▸ TASK INSTRUCTIONS
Go through the listing below and list every line with "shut".

▸ PROVIDED ENTRIES
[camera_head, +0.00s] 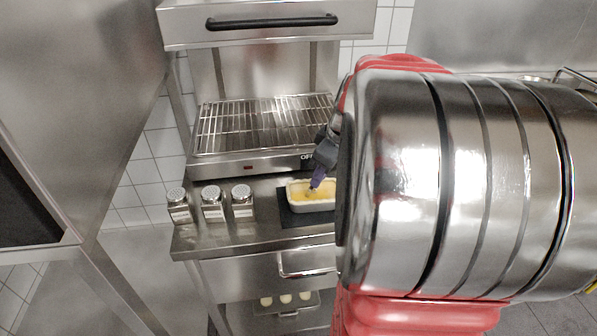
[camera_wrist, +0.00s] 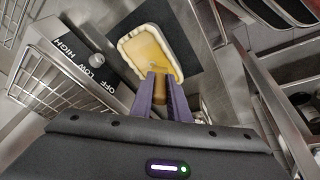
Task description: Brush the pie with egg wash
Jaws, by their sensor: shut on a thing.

--

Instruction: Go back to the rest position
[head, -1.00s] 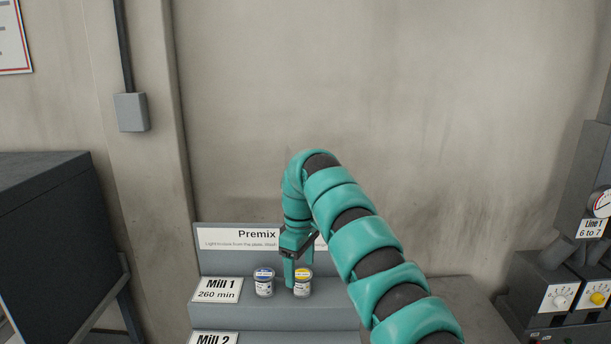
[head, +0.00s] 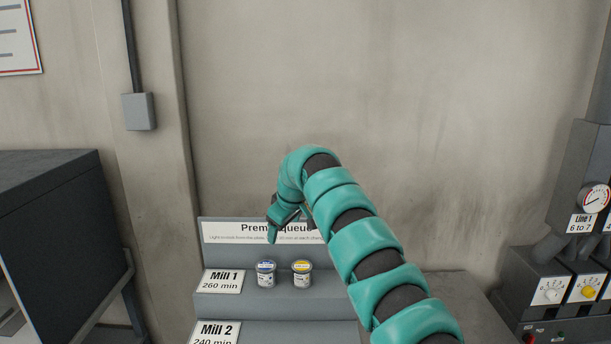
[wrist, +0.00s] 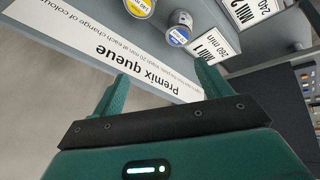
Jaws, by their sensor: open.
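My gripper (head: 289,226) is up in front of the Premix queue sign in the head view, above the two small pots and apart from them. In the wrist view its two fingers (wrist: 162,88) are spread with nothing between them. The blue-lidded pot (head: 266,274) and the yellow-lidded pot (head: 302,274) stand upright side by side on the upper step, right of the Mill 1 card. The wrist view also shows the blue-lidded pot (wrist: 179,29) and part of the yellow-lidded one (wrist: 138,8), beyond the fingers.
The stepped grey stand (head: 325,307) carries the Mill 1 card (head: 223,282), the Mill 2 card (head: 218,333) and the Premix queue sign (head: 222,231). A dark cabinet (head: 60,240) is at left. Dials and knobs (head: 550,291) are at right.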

==

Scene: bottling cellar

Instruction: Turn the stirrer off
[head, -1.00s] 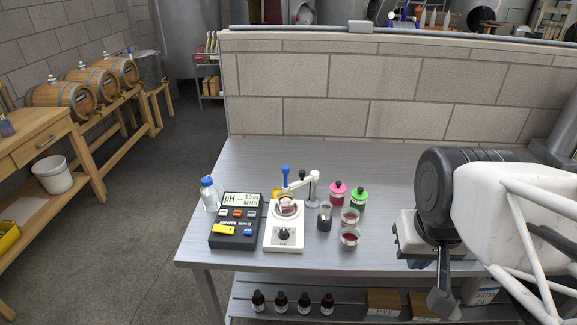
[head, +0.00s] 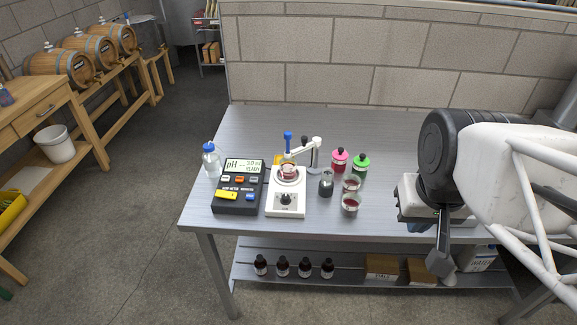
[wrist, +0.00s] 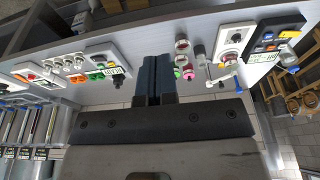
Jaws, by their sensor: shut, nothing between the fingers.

▸ WRITTEN SOLUTION
Jaws, by their sensor: shut on a thing.
Jaws, by their sensor: shut, nothing between the fingers.

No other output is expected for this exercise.